Your task:
Go through the records and copy each line where the word "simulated" occurs.

Task input:
§ §
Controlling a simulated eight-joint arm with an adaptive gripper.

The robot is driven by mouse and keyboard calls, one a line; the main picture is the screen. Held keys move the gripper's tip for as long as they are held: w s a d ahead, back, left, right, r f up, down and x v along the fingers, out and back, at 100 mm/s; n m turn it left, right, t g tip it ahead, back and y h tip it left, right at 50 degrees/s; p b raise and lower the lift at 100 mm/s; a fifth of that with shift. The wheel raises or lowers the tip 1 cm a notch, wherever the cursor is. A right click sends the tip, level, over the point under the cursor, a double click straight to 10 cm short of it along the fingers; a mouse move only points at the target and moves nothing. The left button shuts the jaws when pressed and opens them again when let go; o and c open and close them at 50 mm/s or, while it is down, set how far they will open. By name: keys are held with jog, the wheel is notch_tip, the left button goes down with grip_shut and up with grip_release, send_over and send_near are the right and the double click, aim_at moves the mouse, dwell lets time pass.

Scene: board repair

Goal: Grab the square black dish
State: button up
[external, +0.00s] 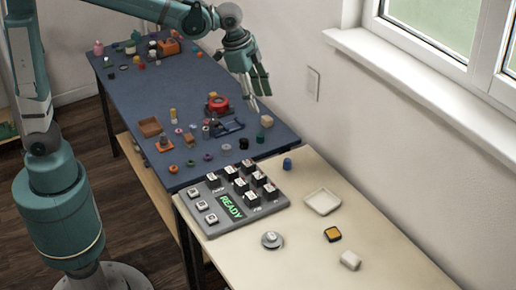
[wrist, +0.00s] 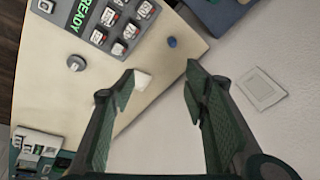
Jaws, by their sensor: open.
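On the cream table (external: 405,270) are a white square dish (external: 322,202), a white block (external: 350,260), a round knob (external: 272,240), a blue piece (external: 287,164) and a keypad reading READY (external: 231,206). The blue table (external: 125,95) is crowded with small parts. A wall and window bound the right.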

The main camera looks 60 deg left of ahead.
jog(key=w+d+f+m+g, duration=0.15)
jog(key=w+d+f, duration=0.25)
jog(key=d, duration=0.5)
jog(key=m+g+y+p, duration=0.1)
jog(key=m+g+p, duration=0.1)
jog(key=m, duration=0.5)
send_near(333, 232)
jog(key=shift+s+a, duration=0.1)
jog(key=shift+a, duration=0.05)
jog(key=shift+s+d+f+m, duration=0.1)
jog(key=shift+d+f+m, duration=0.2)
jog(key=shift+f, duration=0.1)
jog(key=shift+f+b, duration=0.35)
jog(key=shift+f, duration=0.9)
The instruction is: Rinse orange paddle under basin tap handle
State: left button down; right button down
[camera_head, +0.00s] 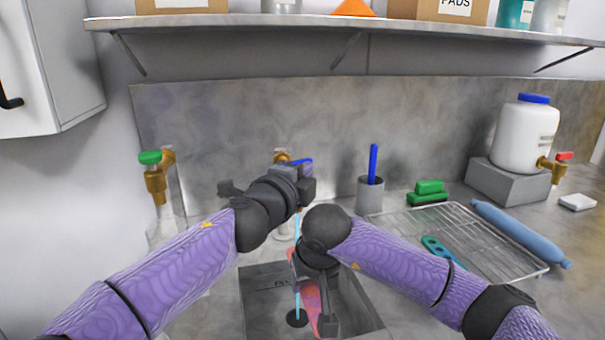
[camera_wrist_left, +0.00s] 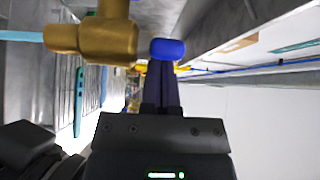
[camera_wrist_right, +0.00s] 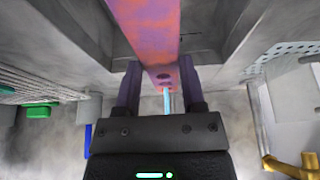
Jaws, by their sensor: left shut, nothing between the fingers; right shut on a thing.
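The orange paddle (camera_head: 311,302), mottled with pink-purple, is inside the basin (camera_head: 257,275). It also shows between the fingers in the right wrist view (camera_wrist_right: 150,30). My right gripper (camera_wrist_right: 160,80) is shut on it. The basin tap's blue handle (camera_wrist_left: 167,48) sits on a brass tap (camera_wrist_left: 95,40); in the head view the handle (camera_head: 301,162) is partly hidden by my left gripper. My left gripper (camera_wrist_left: 162,75) is shut and empty, its fingertips right at the handle; I cannot tell whether they touch.
A green-handled tap (camera_head: 150,158) stands at the left. To the right are a grey cup with a blue stick (camera_head: 370,192), green sponges (camera_head: 429,191), a wire rack (camera_head: 465,240), a blue roller-like cylinder (camera_head: 520,233) and a white jug (camera_head: 525,135). A shelf (camera_head: 340,28) runs overhead.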

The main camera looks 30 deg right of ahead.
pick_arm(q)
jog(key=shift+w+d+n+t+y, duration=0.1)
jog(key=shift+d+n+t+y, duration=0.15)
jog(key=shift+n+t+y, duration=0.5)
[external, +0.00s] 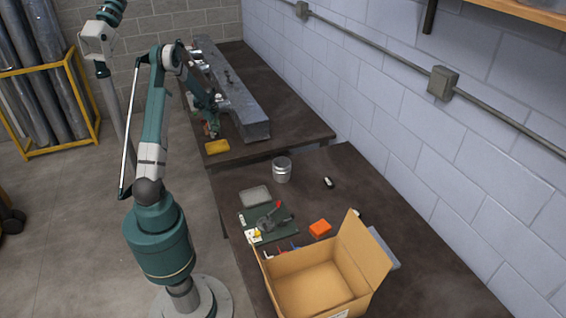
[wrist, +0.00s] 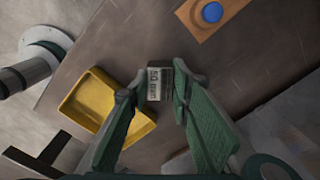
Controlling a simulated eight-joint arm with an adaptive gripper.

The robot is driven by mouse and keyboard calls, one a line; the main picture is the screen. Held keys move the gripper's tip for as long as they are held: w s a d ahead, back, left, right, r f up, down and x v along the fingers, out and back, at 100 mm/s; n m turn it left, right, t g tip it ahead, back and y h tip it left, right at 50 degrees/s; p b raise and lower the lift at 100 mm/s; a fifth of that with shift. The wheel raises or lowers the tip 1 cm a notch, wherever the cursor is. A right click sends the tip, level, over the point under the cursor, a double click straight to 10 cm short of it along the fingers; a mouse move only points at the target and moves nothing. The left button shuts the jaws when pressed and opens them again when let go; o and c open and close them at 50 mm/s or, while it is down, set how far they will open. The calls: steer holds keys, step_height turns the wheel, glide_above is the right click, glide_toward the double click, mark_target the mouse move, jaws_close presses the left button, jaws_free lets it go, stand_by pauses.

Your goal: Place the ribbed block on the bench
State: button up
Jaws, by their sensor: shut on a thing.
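In the wrist view my gripper (wrist: 158,84) is shut on a small dark block with a pale printed label (wrist: 154,84), which I take to be the ribbed block. Its ribs are too small to make out. The block sits between the two green fingertips, over the dark bench (wrist: 105,45). I cannot tell whether it touches the bench top. In the external view my gripper (external: 213,125) is low at the left edge of the far bench (external: 290,118), and the block is not clear there.
A yellow tray (wrist: 120,128) lies close beside my left finger. A blue button on an orange-brown plate (wrist: 212,12) is near the top. A long grey duct (external: 238,100) lies along the far bench.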

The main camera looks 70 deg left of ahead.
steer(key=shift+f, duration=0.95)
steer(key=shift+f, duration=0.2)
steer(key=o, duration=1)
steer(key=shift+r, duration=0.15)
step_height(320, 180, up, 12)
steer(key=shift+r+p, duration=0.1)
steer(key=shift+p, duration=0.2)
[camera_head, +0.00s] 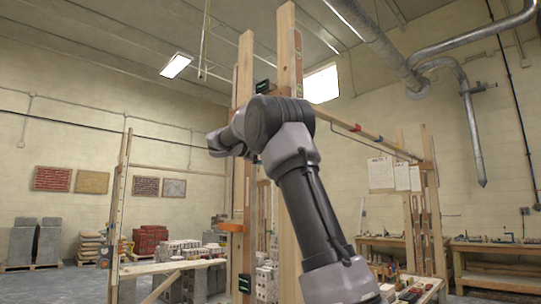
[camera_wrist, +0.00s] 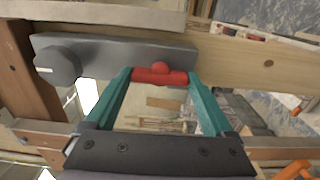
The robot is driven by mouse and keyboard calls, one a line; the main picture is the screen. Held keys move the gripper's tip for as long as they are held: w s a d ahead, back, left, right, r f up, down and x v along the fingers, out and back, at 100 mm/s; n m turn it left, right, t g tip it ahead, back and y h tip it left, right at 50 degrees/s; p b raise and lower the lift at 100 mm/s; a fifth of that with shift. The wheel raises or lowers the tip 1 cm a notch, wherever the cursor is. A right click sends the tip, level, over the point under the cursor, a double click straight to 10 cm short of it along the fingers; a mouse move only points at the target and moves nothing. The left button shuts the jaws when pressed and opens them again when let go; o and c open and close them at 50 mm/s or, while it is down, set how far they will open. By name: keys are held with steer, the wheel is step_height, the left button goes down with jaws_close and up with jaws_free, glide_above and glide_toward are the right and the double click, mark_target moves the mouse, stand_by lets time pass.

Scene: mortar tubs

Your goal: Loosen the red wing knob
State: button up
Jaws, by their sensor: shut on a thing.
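The red wing knob (camera_wrist: 160,76) shows in the wrist view, a red bar with a rounded hub, lying across the picture. It sits at the lower edge of a dark grey bracket (camera_wrist: 115,50) fixed along a wooden beam (camera_wrist: 245,58). My gripper (camera_wrist: 161,82) has its two teal fingers on the left and right ends of the knob and is shut on it. A round grey boss (camera_wrist: 57,65) stands on the bracket's left end. In the head view, my arm reaches up to the tall wooden posts; I cannot make out the knob or fingertips there.
Tall wooden posts (camera_head: 288,150) stand close by my arm. A wooden rail (camera_head: 360,130) runs right from them. An orange clamp (camera_head: 230,227) is lower on the posts. In the wrist view, an orange part (camera_wrist: 293,170) shows at lower right. Workbenches (camera_head: 495,247) stand at right.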

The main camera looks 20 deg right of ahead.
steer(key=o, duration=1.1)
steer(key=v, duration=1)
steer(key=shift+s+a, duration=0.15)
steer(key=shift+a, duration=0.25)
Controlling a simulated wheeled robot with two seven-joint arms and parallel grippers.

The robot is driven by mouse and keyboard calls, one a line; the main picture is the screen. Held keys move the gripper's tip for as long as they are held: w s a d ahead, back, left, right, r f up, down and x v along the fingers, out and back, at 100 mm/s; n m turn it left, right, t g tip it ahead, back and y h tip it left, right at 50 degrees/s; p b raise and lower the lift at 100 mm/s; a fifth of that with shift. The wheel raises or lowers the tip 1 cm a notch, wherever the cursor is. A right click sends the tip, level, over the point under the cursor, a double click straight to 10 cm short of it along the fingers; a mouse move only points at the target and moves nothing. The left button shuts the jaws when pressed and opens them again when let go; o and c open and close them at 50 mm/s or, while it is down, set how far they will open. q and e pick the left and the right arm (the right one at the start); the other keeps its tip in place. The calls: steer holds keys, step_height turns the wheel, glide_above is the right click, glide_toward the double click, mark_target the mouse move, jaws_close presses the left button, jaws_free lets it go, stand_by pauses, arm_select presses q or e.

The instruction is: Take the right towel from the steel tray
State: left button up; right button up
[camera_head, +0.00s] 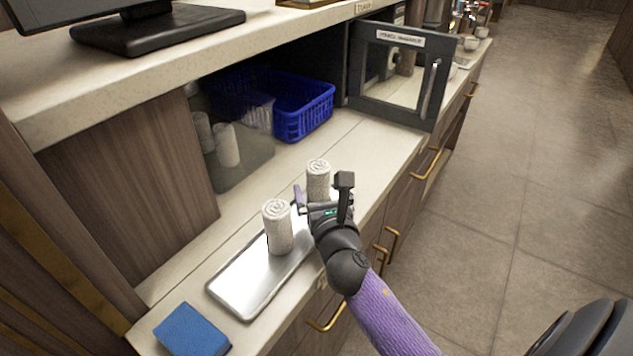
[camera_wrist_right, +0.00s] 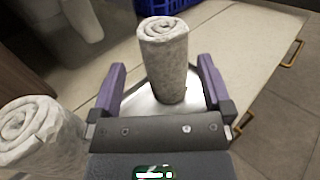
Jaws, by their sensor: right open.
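Two rolled white towels stand upright on the steel tray (camera_head: 243,285). The left towel (camera_head: 278,228) is nearer the middle of the tray; it also shows at the left edge of the right wrist view (camera_wrist_right: 38,132). The right towel (camera_head: 318,180) stands towards the tray's far end. My right gripper (camera_head: 312,200) is open at the right towel, its arm coming from the lower right. In the right wrist view the right towel (camera_wrist_right: 164,62) stands between and beyond the two purple fingers, with gaps on both sides. My left gripper is out of view.
A blue sponge (camera_head: 191,330) lies on the counter at the near end of the tray. A blue basket (camera_head: 303,108) sits under the upper shelf. An open appliance door (camera_head: 400,75) stands behind the towels. Bare counter (camera_head: 375,150) lies between tray and door.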

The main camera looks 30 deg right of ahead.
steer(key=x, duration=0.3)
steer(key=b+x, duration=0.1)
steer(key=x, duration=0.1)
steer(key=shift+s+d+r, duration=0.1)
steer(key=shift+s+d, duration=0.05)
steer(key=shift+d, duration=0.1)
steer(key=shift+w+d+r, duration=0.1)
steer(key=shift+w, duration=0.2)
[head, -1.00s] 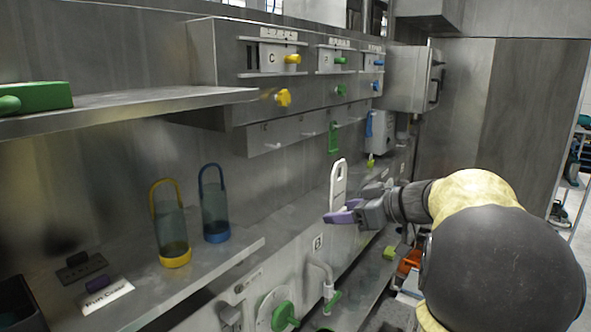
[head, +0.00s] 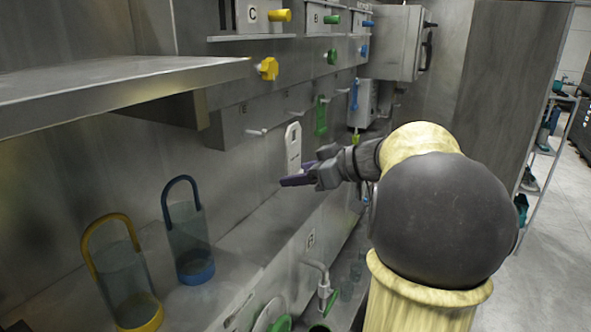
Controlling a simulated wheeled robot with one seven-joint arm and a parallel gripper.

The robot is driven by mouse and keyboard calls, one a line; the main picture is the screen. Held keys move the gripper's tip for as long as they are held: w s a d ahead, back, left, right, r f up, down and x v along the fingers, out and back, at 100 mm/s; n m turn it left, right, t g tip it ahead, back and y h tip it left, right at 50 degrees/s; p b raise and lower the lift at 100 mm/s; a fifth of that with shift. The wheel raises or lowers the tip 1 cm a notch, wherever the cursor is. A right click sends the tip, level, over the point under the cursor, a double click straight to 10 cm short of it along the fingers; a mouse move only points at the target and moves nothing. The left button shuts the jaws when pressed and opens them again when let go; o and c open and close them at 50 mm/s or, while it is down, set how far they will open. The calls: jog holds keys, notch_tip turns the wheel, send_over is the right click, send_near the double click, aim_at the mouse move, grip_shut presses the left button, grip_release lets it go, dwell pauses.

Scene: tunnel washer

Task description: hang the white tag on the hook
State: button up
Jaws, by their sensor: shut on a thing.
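The white tag (head: 293,146) is a long upright plate with a hole near its rounded top. My gripper (head: 297,180) has purple fingertips and is shut on the tag's lower end. A rail under the control panel carries small pale hooks. One bare hook (head: 257,132) is left of the tag, and another bare hook (head: 295,114) shows just above the tag's top. The tag appears apart from both, but its depth relative to them is hard to judge. A green tag (head: 320,116) and a blue tag (head: 354,95) hang farther along the rail.
A metal shelf (head: 120,88) juts out at upper left. A yellow-rimmed container (head: 125,285) and a blue-rimmed container (head: 188,240) stand on the lower ledge. A yellow knob (head: 267,69) sticks out above the hooks. A pipe tap (head: 322,280) is below my gripper.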

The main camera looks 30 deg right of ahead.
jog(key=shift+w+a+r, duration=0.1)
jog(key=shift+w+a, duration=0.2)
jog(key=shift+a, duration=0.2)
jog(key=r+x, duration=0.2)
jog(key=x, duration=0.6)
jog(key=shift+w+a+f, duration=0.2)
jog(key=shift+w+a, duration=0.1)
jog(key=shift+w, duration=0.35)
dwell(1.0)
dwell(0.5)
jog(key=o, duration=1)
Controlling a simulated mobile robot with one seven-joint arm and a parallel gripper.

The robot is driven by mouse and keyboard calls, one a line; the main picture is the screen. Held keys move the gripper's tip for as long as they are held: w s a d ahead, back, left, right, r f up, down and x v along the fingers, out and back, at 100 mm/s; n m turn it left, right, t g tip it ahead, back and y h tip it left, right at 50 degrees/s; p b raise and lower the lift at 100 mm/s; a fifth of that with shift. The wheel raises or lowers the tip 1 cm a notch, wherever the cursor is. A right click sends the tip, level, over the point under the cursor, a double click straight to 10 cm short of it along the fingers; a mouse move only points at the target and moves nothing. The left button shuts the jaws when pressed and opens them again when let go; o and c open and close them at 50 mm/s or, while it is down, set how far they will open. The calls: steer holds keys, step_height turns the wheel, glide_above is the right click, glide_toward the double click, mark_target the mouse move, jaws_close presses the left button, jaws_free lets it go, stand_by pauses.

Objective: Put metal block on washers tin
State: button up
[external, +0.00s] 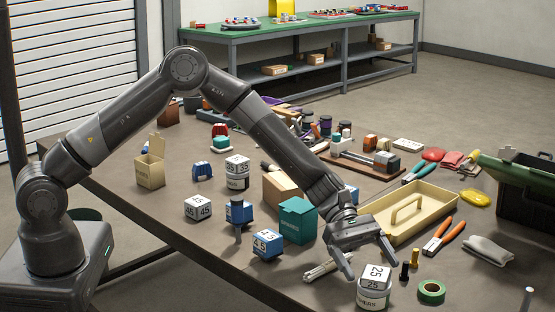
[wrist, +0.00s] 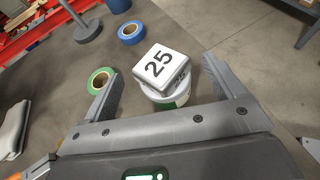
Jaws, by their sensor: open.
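The metal block (external: 376,274), a pale cube marked 25, rests on top of the washers tin (external: 371,298), a white tin with a green label near the table's front edge. In the wrist view the block (wrist: 162,68) sits on the tin (wrist: 172,97) and hides most of its top. My gripper (external: 373,266) is open, just behind and above the block. In the wrist view its two fingers (wrist: 162,80) are spread on either side, with visible gaps to the block.
A green tape roll (external: 431,291) lies right of the tin. Small upright bolts (external: 409,262) stand close behind it. A cream tray with a handle (external: 440,205) and orange-handled pliers (external: 440,237) lie further back. Other marked cubes, including a blue one (external: 266,243), stand to the left.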

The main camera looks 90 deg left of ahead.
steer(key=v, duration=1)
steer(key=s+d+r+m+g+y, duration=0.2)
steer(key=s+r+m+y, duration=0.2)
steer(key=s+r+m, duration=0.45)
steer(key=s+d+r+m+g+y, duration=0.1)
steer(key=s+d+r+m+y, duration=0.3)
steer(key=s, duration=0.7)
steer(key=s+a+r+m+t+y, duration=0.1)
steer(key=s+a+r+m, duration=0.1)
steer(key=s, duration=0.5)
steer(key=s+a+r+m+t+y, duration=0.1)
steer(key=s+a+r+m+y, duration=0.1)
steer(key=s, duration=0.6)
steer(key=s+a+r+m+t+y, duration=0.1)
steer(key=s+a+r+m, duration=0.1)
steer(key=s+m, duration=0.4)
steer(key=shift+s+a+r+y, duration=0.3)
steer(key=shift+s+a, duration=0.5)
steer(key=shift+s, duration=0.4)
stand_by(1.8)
§ §
Written response:
Controlling a simulated eight-joint arm with an adaptive gripper.
Controlling a simulated eight-joint arm with an adaptive gripper.
Controlling a simulated wheeled robot with two seven-joint arms and parallel grippers.
Controlling a simulated wheeled robot with one seven-joint arm and a parallel gripper.
Controlling a simulated mobile robot with one seven-joint arm and a parallel gripper.

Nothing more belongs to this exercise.